(31 July 432–19 Aug. 440)
A Roman by birth, son of Xystus, he had earlier had the reputation of being sympathetic to Pelagius, and had been claimed by Pelagians as an ally; but when Zosimus published (418) his Tractoria, he publicly anathematized Pelagianism and made his rejection of it clear to its archadversary, Augustine. Nothing is known of his activities during the reign of Boniface I, but references in his early letters to Celestine I's correspondence with the east after the council of Ephesus (431) suggest that he had a hand in drafting it.

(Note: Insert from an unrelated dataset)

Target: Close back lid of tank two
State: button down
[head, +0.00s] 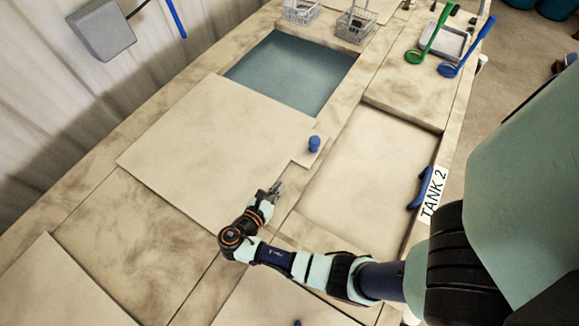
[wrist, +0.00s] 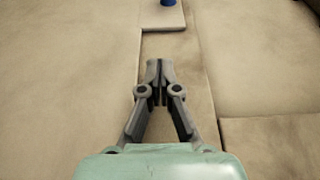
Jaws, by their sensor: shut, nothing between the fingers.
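The back lid (head: 205,150) is a large flat beige panel with a blue knob (head: 314,144) on a tab at its right corner. It lies beside a rectangular opening with blue-grey liquid (head: 292,72), which is uncovered. A front lid (head: 370,170) with a blue handle (head: 419,188) sits by the "TANK 2" label (head: 433,193). My gripper (head: 276,188) is shut and empty, on the near side of the knob and apart from it. In the wrist view the shut fingertips (wrist: 159,65) point toward the tab, with the knob's lower part (wrist: 168,3) at the top edge.
Wire baskets (head: 354,26) stand beyond the opening. A green ladle (head: 424,48) and a blue ladle (head: 458,65) lie by a tray (head: 447,42) at the back right. A grey box (head: 101,29) hangs by the left wall. Another panel (head: 55,290) lies at the lower left.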

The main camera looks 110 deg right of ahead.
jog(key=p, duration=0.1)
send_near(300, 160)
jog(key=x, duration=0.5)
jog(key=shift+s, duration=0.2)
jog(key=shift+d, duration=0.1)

Sixtus continued Celestine I's policies, working hard, in collaboration with Emperor Theodosius II (408–50), to heal the breach which had opened at Ephesus between Cyril of Alexandria and John of Antioch (d. 441), leading proponent of the moderate Antiochene Christology. Avoiding mention of Cyril's anathemas, he insisted that John and others sharing his views only needed to accept the decisions of Ephesus and disavow Nestorius to be restored to communion. The reconciliation reached in spring 433 on the basis of the Symbol of Union, drafted by the Antiochenes but accepted by Cyril, gave him great satisfaction; he attributed the success to the Apostle Peter, guarantor of true faith and present in himself. The excellent relations Rome now enjoyed with the east were temporarily clouded when Proclus, the new bishop of Constantinople (434–46/7), initiated moves in 434 to detach east Illyricum (south-east Balkan peninsula) from its traditional ecclesiastical subjection to Rome. He had to warn the Illyrian bishops, who were showing signs of insubordination, to pay no attention to oriental synods, and to remind them that the bishop of Thessalonica was still his vicar in east Illyricum. At the same time he requested (Dec. 437) Proclus not to receive bishops from Illyricum who failed to produce letters of credence from his vicar, Anastasius of Thessalonica. To conciliate Proclus, he informed him that a bishop of Smyrna who had been sentenced at Constantinople had appealed to Rome, but that he had simply endorsed his sentence. In 439, stiffened by his deacon Leo, he resisted the pleas of the Pelagian leader Julian of Eclanum (d. 454), who had been deposed and exiled in 418, to be allowed to return to his see in Apulia.
Sixtus founded the earliest recorded monastery in Rome at S. Sebastiano on the Appian Way. Helped by funds provided by the imperial family, he also carried out a more noteworthy building programme than any one of his predecessors, one of his motives being to make good the destruction wrought by the Visigoths in 410. He deliberately used two of his most remarkable works, his new octagonal baptistery at the Lateran and his reconstruction of the Liberian basilica as Sta Maria Maggiore, to advertise the dogmatic achievements of his age; the inscriptions in the former extolled divine grace and the theology of baptism, thus underlining the defeat of Pelagianism, and the mosaics of the latter celebrated the church's triumph over Nestorianism. His cult was late in developing, his name first appearing in the 9th-century Martyrology of Ado. Feast 19 Aug.